The Yomiuri features a seat-by-seat rundown on the Upper House election (it's not available on its web site; let's what the Asahi does when it comes out with its own survey, as it must). Its conclusion is that the "ruling parties [are] likely to lose [its] seat majority" and (in the Japanese-language version) "the possibility is high that the number of seats that the LDP retain in the district and proportional representation elections may wind up in the lower half of the 40s unless it can turn back the winds that are blowing against it." This does not make my off-the-cuff over-under 45 call any less valid; elections tend to tighten up as the voting day draws near. I asked a veteran of many an election campaign about this phenomenon, and he came up with this analogy:
Let's say you're going to have dinner one month from now, and you're given a menu and asked what you want. There's steak, but there's all this other stuff, and you're not sure, you think you might have something else this time. Now, a month later, you actually walk into that restaurant, and they give you the menu and you see the steak and you wind up saying, oh, I'll have steak. (he's an American) You go with what you know.
Of the all-important 29 single-seat elections, the Yomiuri survey shows the DPJ ahead in eight and the LDP in only two, and the two parties running neck-and-neck in the other 19. The silver lining for the LDP is that the proportion of undecided voters among its supporters are generally (though not uniformly) substantially higher than the same proportion for the DPJ and its supporters.
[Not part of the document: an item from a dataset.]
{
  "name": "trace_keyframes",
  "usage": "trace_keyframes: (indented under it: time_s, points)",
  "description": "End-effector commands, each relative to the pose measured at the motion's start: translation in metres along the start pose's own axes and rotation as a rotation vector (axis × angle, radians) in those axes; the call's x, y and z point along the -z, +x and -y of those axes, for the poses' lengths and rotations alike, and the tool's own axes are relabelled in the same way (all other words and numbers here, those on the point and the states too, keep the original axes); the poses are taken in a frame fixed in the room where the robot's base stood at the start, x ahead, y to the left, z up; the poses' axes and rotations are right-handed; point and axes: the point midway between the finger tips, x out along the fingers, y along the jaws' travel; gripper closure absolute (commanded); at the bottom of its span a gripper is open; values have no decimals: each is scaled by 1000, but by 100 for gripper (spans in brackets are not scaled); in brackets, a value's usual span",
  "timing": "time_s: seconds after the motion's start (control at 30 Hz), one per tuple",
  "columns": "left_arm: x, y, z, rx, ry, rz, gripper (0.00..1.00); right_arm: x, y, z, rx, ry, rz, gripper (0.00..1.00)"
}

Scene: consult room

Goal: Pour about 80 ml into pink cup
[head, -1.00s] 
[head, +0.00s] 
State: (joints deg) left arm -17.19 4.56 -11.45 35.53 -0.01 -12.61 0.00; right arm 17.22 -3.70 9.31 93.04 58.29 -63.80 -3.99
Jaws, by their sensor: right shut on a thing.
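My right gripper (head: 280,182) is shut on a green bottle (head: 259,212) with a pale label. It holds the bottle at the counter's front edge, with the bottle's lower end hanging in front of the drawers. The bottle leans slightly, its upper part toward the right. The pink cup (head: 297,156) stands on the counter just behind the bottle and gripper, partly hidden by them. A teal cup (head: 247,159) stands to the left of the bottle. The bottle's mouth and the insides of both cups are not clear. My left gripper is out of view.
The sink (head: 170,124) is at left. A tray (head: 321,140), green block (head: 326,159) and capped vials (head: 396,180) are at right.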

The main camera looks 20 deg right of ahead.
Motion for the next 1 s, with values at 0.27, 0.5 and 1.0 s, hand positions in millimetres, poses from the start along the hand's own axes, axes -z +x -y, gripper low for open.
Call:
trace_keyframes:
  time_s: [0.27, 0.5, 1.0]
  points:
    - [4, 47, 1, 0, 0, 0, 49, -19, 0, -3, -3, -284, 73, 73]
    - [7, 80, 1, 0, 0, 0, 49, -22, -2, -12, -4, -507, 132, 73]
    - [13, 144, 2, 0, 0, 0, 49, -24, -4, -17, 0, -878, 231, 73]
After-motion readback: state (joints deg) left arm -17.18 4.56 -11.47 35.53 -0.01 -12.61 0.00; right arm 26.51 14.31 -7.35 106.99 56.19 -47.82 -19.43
The LDP has a greater upside here; thus the caveat in the tentative conclusion in the Yomiuri article. So how strongly will its supporters want to punish the LDP? This question seems to be just as important as the non-aligned turnout and how that in going to break.
A look at the details yields some clues about post-election LDP maneuvering, most likely necessary, for a working majority. The Yomiuri survey lists seven unaffiliated candidates in six electoral districts who have excellent to reasonable chances of winning. Of the seven, only one is supported by the LDP while one other is a conservative candidate who failed to gain LDP authorization but is running anyway. The others are supported by the DPJ (plus in many cases the People's New Party as well; more on that later). Moreover, the conservative candidate is running neck and neck with the LDP incumbent and a DPJ-supported unaffiliated candidate, so a win by this unaffiliated conservative will be a wash at best for the LDP. It looks like there won't be many unaffiliated newly-minted Upper House members waiting for the LDP to come calling with its basket of goodies.
The PNP seems to have cast their lot with the DPJ if campaign alignments are any indication. The PNP is supporting the DPJ candidate in most of the electoral districts where it is not fielding its own candidates. More important to PNP fortunes, in single-seat Shimane Prefecture, the DPJ has gone all in for PNP candidate Akiko Kamei, the daughter of Lower House member Hisaoki Kamei (the other, gentler PNP Kamei). Ms. Kamei is gaining on the LDP incumbent, and could give the PNP a real coup in the district seat elections. Yes, politicians will change their minds about anything to get elected (see: Rudy Giuliani and Mitt Romney), but it is going to be difficult to forsake your allies so soon after the war. Moreover, the PNP set the bar high when it demanded a revision of the Post Office privatization package as the condition for cooperation with the LDP.
So, barring unforeseen major events (like another political scandal erupting), I expect that the LDP will edge back up. But given the slim pickings among the unaffiliated candidates and the intransigence on the part of the NPP, the overall picture still looks like a decidedly uphill battle for a working majority in the Upper House.